**Your objective:**
Copy all of the material exactly. Pictures are not to appear in the copy.

-- start Data block --

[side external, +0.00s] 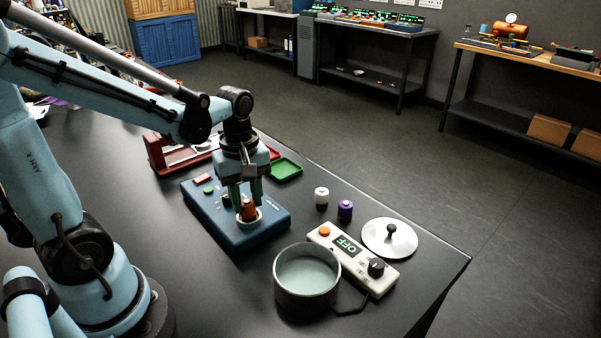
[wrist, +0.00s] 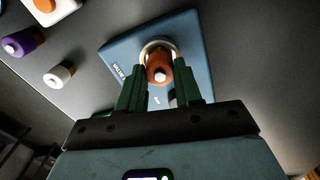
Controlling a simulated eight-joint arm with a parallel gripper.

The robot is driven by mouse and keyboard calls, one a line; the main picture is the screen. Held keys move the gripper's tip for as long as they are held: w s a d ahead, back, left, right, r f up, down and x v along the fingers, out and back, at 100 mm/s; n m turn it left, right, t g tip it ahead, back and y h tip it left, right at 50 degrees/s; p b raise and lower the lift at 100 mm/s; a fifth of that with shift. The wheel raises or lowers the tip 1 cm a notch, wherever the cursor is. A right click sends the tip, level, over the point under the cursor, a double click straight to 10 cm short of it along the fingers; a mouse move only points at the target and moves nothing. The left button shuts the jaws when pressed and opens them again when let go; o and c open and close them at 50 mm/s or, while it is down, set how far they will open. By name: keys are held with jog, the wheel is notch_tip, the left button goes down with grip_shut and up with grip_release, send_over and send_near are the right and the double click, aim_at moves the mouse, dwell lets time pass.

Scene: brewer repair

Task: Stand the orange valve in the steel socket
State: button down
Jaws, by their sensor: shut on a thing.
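The orange valve (side external: 248,209) stands at the steel socket (side external: 259,222) on the front part of the blue base box (side external: 275,223). My gripper (side external: 251,197) points down over the box with its green fingers around the valve. In the wrist view the valve (wrist: 159,68) shows between the two fingers, its pale tip toward the camera, inside the outline of the socket ring (wrist: 147,49). My gripper is shut on the valve. I cannot tell whether the valve's foot is seated in the socket or just above it.
A grey pot (side external: 306,290), a control unit reading OFF (side external: 350,250) and a round lid (side external: 390,238) stand to the right. White (side external: 321,196) and purple (side external: 345,210) valves stand behind them. A green tray (side external: 285,169) and a red holder (side external: 170,155) lie behind the box.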

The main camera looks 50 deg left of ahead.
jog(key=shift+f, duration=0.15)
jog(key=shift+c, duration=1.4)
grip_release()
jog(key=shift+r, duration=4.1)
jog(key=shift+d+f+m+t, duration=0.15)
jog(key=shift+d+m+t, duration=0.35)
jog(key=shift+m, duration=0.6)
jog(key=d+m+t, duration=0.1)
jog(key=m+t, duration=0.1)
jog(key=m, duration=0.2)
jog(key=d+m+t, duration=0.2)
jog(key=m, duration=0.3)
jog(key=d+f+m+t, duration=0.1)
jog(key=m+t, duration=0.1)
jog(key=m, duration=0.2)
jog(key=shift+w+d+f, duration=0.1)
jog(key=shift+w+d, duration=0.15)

-- end Data block --

**Response below:**
[side external, +0.00s] 
[wrist, +0.00s] 
Controlling a simulated eight-joint arm with a parallel gripper.

The robot is driven by mouse and keyboard calls, one a line; the main picture is the screen. Held keys move the gripper's tip for as long as they are held: w s a d ahead, back, left, right, r f up, down and x v along the fingers, out and back, at 100 mm/s; n m turn it left, right, t g tip it ahead, back and y h tip it left, right at 50 degrees/s; p b raise and lower the lift at 100 mm/s; a fifth of that with shift. The wheel raises or lowers the tip 1 cm a notch, wherever the cursor is. A right click sends the tip, level, over the point under the cursor, a double click straight to 10 cm short of it along the fingers; a mouse move only points at the target and moves nothing. The left button shuts the jaws when pressed and opens them again when let go; o and c open and close them at 50 mm/s or, while it is down, set how far they will open. By name: keys are held with jog, the wheel is notch_tip, the left button goes down with grip_shut and up with grip_release, send_over and send_near are the right and the double click, aim_at moves the mouse, dwell lets time pass.

Scene: brewer repair

Task: Stand the orange valve in the steel socket
State: button down
Jaws, by their sensor: shut on a thing.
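The orange valve (side external: 248,209) stands at the steel socket (side external: 259,222) on the front part of the blue base box (side external: 275,223). My gripper (side external: 251,197) points down over the box with its green fingers around the valve. In the wrist view the valve (wrist: 159,68) shows between the two fingers, its pale tip toward the camera, inside the outline of the socket ring (wrist: 147,49). My gripper is shut on the valve. I cannot tell whether the valve's foot is seated in the socket or just above it.
A grey pot (side external: 306,290), a control unit reading OFF (side external: 350,250) and a round lid (side external: 390,238) stand to the right. White (side external: 321,196) and purple (side external: 345,210) valves stand behind them. A green tray (side external: 285,169) and a red holder (side external: 170,155) lie behind the box.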

The main camera looks 50 deg left of ahead.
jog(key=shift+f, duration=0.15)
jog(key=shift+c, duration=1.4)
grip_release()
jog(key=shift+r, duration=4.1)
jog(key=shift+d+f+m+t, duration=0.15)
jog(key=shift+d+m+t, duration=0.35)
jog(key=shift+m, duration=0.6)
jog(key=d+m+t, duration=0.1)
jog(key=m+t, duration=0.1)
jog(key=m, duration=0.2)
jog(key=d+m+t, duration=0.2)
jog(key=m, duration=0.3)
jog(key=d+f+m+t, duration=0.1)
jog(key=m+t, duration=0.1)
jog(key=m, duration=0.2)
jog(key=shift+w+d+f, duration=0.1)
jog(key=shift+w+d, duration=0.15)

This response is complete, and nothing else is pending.